Glauco Reis: A segurança cibernética é uma preocupação recorrente, qualquer que seja a tecnologia do processamento. No caso dos computadores quânticos, existem dois aspectos interessantes. O primeiro é positivo, pois os hackers têm muito pouco conhecimento sobre estas tecnologias, e ainda levará um tempo até que encontrem mecanismos assertivos de invasão. Por outro lado, como os computadores quânticos se baseiam em mecanismos da física completamente novos, será possível que outros mecanismos de invasão sejam criados, baseados nestes mesmos princípios físicos. Isto exigirá também que novas formas de proteção sejam criadas. Como todo novo paradigma, irá abrir novas possibilidades tanto de evolução quanto de novos mecanismos de invasão, que deverão ser mitigados quando surgirem.

Celeida Laporta: Como podemos garantir que os algoritmos quânticos sejam transparentes, justos e responsáveis?

Glauco Reis: É esperado que, assim como aconteceu com os algoritmos da computação tradicional ao longo dos anos, que estes novos algoritmos caiam em domínio público e sejam disponibilizados de forma livre. Naturalmente o perfeito balanceamento entre os interesses industriais e a academia será um processo que irá maturando ao longo da evolução da tecnologia, e acabará sendo adicionada a nosso quotidiano de forma evolutiva. Organismos de controle deverão existir, como já existem hoje na computação tradicional. Os desafios serão os mesmos que temos hoje, mas inegavelmente e historicamente os benefícios trazidos pela computação, em todos os segmentos do conhecimento humano, superam em muito os malefícios causados pelas novas formas de comunicação e acesso à informação. Esperamos que de forma similar a computação quântica revolucione de novas formas, e este benefício será muitas vezes maior do que eventuais malefícios trazidos pela tecnologia.

 Celeida Laporta: Quais são os impactos ambientais da computação quântica e como podemos mitigá-los?

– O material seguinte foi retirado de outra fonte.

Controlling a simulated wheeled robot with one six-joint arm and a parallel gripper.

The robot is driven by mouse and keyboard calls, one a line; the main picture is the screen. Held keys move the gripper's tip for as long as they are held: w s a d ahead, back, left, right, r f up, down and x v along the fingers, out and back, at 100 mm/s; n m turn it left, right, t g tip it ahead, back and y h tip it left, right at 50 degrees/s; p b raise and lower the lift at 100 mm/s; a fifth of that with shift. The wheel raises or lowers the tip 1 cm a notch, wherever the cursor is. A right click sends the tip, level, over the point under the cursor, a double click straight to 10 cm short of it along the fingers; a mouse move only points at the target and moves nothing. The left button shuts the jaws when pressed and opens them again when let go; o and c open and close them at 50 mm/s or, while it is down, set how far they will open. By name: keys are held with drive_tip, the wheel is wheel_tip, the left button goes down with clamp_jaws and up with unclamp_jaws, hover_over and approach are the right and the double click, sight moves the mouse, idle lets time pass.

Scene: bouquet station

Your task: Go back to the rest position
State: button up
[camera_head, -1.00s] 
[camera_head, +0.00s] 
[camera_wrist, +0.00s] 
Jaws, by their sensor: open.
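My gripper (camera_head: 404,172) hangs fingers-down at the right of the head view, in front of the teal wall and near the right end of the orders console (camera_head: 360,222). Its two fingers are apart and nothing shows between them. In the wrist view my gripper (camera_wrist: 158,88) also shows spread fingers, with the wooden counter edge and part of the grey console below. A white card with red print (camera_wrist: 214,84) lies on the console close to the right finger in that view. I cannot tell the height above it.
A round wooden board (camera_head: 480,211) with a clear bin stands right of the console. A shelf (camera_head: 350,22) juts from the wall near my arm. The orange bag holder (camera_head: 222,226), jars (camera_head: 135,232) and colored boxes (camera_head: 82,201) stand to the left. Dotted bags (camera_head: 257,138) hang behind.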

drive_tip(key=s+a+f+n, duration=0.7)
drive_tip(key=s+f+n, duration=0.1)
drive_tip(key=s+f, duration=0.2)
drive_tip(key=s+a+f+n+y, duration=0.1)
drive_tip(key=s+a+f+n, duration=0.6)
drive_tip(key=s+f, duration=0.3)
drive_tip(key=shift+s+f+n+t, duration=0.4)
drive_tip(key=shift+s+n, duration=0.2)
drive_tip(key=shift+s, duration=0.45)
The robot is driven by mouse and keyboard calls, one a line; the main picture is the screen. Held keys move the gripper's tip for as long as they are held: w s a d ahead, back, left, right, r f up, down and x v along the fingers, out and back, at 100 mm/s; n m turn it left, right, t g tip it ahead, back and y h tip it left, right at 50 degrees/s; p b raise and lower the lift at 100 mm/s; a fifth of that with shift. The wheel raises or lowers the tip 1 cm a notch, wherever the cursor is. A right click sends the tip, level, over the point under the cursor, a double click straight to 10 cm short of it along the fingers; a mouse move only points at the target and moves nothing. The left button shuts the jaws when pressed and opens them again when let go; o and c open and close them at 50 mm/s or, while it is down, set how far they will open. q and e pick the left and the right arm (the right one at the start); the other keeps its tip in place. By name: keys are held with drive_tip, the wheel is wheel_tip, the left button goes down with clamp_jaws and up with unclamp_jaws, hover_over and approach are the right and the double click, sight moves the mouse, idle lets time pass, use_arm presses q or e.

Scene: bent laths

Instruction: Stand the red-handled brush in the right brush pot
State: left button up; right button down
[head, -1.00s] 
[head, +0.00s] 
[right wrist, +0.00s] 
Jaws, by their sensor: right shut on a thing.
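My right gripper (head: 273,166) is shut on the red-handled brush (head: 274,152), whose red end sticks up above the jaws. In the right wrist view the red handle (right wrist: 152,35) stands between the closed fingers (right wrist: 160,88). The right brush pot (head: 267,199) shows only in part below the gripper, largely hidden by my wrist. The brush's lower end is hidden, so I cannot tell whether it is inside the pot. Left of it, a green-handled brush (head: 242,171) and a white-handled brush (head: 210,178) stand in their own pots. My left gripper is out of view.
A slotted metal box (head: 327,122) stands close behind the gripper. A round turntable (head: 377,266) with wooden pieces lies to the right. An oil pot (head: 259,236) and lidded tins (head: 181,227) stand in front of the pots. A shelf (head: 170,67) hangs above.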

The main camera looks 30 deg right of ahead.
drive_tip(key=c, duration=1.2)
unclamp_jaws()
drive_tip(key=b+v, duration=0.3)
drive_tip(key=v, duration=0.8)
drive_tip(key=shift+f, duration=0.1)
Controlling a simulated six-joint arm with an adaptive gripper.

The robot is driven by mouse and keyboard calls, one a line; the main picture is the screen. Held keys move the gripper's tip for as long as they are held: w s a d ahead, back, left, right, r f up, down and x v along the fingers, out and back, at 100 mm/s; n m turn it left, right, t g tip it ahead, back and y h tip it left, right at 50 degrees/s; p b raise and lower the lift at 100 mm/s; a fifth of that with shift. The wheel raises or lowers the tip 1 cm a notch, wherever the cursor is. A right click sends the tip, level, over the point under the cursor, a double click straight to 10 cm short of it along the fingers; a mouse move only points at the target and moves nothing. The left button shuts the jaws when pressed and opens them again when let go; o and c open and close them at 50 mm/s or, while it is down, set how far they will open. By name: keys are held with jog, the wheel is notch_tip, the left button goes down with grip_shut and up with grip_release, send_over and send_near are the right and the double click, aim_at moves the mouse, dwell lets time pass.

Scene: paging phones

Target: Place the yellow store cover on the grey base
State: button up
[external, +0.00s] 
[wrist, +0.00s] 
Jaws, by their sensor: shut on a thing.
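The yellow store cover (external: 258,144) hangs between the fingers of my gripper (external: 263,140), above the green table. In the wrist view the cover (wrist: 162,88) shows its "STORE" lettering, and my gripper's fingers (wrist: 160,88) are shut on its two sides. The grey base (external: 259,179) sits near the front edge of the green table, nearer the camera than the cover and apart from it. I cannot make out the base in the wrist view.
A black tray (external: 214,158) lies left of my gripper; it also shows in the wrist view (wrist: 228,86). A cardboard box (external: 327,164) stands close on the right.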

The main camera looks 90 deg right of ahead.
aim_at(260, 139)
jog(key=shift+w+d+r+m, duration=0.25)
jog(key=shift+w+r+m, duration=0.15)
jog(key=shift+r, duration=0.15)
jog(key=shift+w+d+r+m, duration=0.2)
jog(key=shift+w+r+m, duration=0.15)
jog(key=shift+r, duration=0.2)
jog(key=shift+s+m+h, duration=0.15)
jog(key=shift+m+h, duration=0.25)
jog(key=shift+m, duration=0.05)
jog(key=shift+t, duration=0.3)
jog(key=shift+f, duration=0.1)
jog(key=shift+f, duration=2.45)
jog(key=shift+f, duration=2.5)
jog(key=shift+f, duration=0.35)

Glauco Reis: Os computadores quânticos utilizam princípios da mecânica quântica, e a maioria de suas instruções são reversíveis, o que teoricamente proporciona melhor economia de energia, pois ela deverá se perder menos energia durante o processamento. Ainda muito precisa ser evoluído até que tenhamos computadores que possam operar em temperaturas mais próximas do ambiente, mas ao que tudo indica, pela natureza da execução dos computadores quânticos, será possível um melhor balanceamento entre a performance e os gastos energéticos. Este segmento é uma das áreas de estudo atuais da computação quântica e esperamos considerável vantagem em relação aos mecanismos atuais.